Nicht beeindruckt von den sozialen Medien, sondern eher von der Neugier auf ein Land, das nicht nur nicht vom Tourismus abhängig ist, sondern ihn aktiv verhindert hat, habe ich die Gelegenheit zu einem Besuch ergriffen. KSA ist ein Land, das im Ausland nicht unbedingt einen guten Ruf genießt. Der größte Teil der öffentlichen Wahrnehmung (zumindest in Europa) wird von Themen wie Menschenrechtsfragen, der Abhängigkeit vom Öl, der Ungleichheit der Geschlechter und der militärischen Intervention in der Region bestimmt. Während die Saudis frei ins Ausland reisen können, ist die Interaktion in Europa selten und im Allgemeinen von Skepsis geprägt.

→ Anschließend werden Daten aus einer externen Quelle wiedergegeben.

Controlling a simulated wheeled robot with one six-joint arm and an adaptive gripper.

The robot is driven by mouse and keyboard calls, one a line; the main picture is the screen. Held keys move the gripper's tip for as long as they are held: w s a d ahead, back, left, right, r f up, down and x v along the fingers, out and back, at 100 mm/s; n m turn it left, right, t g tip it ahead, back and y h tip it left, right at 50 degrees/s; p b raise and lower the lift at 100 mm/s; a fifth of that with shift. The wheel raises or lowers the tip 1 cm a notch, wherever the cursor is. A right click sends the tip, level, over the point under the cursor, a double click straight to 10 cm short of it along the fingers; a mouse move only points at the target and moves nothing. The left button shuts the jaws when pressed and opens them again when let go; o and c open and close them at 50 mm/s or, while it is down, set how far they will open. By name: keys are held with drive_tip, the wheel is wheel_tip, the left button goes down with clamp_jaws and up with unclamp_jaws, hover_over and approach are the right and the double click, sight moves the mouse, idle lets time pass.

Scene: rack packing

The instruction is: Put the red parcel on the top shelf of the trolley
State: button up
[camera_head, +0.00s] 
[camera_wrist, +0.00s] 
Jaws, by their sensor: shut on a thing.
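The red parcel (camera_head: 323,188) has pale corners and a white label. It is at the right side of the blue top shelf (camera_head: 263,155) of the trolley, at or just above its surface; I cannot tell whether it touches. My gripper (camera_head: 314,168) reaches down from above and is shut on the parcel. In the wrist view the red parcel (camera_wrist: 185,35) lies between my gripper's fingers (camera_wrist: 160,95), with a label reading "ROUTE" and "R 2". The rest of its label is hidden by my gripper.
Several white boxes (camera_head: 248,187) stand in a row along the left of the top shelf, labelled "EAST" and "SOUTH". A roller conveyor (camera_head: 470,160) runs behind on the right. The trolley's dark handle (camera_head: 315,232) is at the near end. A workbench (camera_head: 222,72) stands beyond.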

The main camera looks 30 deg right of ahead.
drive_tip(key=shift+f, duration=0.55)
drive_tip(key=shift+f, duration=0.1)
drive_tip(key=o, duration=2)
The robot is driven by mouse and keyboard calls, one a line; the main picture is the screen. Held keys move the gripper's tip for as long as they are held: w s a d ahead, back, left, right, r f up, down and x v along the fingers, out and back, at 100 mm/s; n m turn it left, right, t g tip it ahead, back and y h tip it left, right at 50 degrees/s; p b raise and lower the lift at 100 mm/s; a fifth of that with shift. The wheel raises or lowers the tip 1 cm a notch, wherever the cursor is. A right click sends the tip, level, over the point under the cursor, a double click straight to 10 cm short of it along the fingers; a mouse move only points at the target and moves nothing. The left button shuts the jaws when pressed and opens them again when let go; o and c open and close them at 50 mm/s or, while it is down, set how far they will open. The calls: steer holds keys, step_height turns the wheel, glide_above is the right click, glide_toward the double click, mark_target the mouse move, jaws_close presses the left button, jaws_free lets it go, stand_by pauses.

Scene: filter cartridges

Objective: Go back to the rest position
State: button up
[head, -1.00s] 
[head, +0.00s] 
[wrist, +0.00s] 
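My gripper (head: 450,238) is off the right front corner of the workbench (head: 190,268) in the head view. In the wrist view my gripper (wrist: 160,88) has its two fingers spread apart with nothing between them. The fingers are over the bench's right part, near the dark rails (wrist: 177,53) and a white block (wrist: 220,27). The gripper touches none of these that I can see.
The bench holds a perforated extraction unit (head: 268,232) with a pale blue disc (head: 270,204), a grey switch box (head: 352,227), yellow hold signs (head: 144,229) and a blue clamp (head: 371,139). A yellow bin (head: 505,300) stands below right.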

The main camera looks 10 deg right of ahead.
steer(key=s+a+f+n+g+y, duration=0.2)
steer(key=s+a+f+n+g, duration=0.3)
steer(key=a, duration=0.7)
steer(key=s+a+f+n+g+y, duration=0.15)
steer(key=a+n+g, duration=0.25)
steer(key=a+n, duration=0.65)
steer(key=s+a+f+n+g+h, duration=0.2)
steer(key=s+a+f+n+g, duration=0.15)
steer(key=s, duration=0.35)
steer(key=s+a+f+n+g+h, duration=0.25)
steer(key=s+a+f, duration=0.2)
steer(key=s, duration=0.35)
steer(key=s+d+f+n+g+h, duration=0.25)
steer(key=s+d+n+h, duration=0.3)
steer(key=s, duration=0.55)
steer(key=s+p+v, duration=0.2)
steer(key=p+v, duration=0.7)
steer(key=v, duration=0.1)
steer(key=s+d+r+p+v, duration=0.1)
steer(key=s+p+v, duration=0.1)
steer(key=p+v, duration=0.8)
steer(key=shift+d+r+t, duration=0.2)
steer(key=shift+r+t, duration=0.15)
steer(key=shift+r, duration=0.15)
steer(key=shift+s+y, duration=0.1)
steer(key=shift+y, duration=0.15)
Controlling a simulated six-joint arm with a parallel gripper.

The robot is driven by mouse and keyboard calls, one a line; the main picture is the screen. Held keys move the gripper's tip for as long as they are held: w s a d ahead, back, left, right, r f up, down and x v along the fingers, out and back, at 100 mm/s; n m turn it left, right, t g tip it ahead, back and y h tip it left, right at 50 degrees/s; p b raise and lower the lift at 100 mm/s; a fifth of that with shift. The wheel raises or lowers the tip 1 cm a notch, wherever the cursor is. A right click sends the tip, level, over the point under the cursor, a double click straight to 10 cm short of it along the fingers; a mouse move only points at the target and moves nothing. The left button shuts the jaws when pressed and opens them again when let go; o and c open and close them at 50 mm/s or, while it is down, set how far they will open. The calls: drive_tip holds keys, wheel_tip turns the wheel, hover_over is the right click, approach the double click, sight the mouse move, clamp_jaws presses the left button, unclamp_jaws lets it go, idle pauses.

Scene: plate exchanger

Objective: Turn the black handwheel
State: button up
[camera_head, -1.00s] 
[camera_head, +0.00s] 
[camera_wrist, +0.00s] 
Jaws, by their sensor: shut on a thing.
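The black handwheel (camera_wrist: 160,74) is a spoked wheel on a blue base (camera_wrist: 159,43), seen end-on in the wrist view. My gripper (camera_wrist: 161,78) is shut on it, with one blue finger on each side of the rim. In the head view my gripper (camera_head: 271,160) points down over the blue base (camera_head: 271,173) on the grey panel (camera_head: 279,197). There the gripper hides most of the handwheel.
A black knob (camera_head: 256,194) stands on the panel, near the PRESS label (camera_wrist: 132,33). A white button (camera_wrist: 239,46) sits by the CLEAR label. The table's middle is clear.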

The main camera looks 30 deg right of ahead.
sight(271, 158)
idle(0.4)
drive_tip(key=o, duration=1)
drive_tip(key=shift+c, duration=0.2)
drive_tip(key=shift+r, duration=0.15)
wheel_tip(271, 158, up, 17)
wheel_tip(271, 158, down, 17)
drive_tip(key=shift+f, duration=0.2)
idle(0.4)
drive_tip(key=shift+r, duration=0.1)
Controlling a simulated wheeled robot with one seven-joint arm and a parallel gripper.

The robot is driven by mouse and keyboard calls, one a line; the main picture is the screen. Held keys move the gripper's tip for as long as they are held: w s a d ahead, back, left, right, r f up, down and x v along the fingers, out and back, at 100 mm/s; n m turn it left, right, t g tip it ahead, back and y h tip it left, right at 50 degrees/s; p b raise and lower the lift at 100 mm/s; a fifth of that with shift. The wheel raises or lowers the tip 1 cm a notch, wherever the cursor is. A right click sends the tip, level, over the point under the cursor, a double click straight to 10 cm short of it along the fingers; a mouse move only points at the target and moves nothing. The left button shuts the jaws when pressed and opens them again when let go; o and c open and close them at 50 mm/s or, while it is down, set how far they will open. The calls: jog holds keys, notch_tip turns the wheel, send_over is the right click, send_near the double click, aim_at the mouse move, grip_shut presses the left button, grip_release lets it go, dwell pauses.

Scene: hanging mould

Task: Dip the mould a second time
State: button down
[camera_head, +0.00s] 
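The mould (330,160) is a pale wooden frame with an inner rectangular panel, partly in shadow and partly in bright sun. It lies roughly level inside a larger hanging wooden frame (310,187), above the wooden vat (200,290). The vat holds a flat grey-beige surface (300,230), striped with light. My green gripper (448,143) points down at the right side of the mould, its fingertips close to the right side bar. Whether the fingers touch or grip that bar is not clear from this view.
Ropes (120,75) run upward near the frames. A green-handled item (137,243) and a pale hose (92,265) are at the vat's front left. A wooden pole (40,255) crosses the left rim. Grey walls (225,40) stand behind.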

Die Beantragung eines Visums war sehr unkompliziert. Online-Antrag ausfüllen, Gebühr bezahlen und schon kann es losgehen. Die einzige Herausforderung bestand darin, dass das erforderliche Foto 200 x 200 Pixel groß sein musste. Nicht 198 x 202 Pixel. Ich wurde innerhalb einer Stunde genehmigt. Der Check-in-Agent schien vorher nicht viele Touristenvisa gesehen zu haben, aber nach ein bisschen Tippen durfte ich an Bord gehen.

Ich hatte Saudia MUC-JED gebucht. Für einen fairen Betrag via PlusGrade noch ein C Upgrade gezogen. Die C lohnt sich auf dem 5h Flug selbst im A320 da Saudia (nur 111 Plätze!) Lie-Flat installiert hat.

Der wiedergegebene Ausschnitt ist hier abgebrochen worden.